Many people are familiar with the 3-way handshake used to establish TCP, but may not be as familiar with the 4-way (occasionally 3-way) handshake used to close a TCP connection, ie. the bottom left section of this diagram:

tcp state diagram

The happy case for shutting down a connection is that the client sends a FIN to the server and receives an ACK, then receives a FIN from the server and sends an ACK.

But the server isn’t necessarily under our control and may not be well-behaved, and there’s a flaky network between them to boot. What happens when things go wrong? In other words, what happens if we send a FIN, receive an ACK, then never hear from the server again?

Strictly according to the RFCs, the socket will land in the FIN_WAIT_2 state indefinitely, waiting for a FIN that will never come. The transition from FIN_WAIT_2 to CLOSED is entirely application driven, so there would be nothing to bail unsuspecting application developers out of this state if it weren’t for most operating systems choosing to deviate slightly from the standard.
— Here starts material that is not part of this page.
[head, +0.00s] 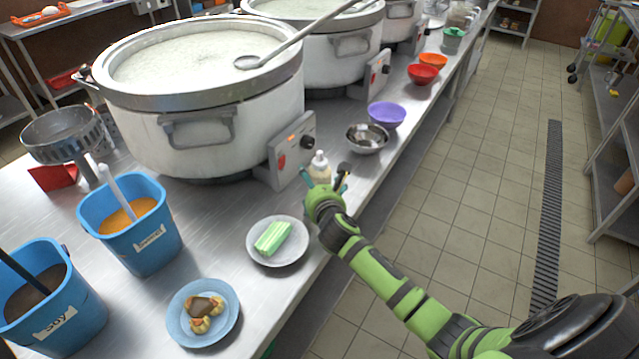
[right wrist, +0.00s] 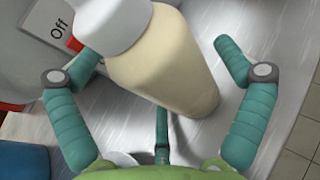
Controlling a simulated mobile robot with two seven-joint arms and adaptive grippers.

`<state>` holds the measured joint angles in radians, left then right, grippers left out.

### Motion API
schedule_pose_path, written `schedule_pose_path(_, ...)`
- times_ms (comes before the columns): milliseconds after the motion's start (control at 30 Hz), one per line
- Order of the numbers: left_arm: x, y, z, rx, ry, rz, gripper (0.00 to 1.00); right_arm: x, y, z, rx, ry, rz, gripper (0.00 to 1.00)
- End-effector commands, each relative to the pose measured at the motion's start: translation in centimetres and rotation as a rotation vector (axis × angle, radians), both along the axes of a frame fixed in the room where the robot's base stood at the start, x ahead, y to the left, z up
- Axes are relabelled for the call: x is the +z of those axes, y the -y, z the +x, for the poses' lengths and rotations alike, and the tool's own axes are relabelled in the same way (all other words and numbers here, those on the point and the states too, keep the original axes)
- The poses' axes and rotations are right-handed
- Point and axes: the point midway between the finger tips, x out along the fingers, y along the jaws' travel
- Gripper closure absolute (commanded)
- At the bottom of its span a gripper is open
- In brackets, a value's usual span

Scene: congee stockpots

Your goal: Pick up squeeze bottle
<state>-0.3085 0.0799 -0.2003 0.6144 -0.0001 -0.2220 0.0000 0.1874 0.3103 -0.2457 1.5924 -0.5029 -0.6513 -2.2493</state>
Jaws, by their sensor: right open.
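The squeeze bottle (head: 320,168) is cream-coloured with a white cap. It stands on the steel counter near the front edge, beside the control box of the nearest stockpot. My right gripper (head: 340,180) is at the bottle, with its fingers spread. In the right wrist view the bottle (right wrist: 165,70) fills the space between the teal fingers of the gripper (right wrist: 155,75). Gaps show between the fingers and the bottle, so they look apart from it. The gripper hides the bottle's lower part in the head view. My left gripper is not in view.
The large stockpot (head: 200,130) stands behind the bottle, its control box (head: 291,150) close by. A metal bowl (head: 367,138) and purple bowl (head: 387,115) sit to the right. A plate (head: 293,258) with a green block and blue tubs (head: 145,235) are nearer.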

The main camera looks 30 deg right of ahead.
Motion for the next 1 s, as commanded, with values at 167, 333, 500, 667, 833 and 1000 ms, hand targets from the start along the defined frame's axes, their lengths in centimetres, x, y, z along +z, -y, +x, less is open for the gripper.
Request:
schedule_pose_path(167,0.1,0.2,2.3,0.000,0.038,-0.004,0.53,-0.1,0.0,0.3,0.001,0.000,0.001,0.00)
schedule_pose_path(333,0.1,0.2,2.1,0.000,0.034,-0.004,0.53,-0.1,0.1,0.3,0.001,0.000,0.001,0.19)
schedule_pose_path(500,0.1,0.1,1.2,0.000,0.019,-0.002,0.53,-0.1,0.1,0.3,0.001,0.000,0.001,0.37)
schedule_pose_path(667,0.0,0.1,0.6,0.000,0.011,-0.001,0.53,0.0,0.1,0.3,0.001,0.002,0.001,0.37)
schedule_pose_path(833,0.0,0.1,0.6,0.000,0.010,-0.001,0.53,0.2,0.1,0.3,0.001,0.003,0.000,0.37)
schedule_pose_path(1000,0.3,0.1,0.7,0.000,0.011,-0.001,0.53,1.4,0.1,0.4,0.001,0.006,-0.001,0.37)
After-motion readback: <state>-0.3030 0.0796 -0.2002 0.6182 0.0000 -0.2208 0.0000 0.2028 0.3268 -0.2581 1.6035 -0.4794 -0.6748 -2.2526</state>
Specifically, if a socket is shutdown such that the application will never read nor write to it again (eg. shutdown(sock, SHUT_RDWR) or close()), the kernel will apply a timeout to automatically transition from FIN_WAIT_2 to CLOSED (controlled by net.ipv4.tcp_fin_timeout on Linux and finwait2_timeout on FreeBSD). Thus the common case is covered and most people will never need to think about this.

However! If you’re dealing with half-closed connections (shutdown(sock, SHUT_RD/SHUT_WR)) then those protections aren’t applicable and it again becomes easy to shoot yourself in the foot by accumulating an ever increasing number of connections in FIN_WAIT_2. I’ve primarily seen this come up when working on proxies that terminate at TCP, often for passthrough proxying with SNI sniffing - when you don’t have visibility into the upper layer protocols it often makes sense to structure the code as two separate half-duplex paths and use half-close semantics. If you do this be aware of the FIN_WAIT_2 state and consider reimplementing some form of idle timeout to transition the socket from FIN_WAIT_2 to CLOSED.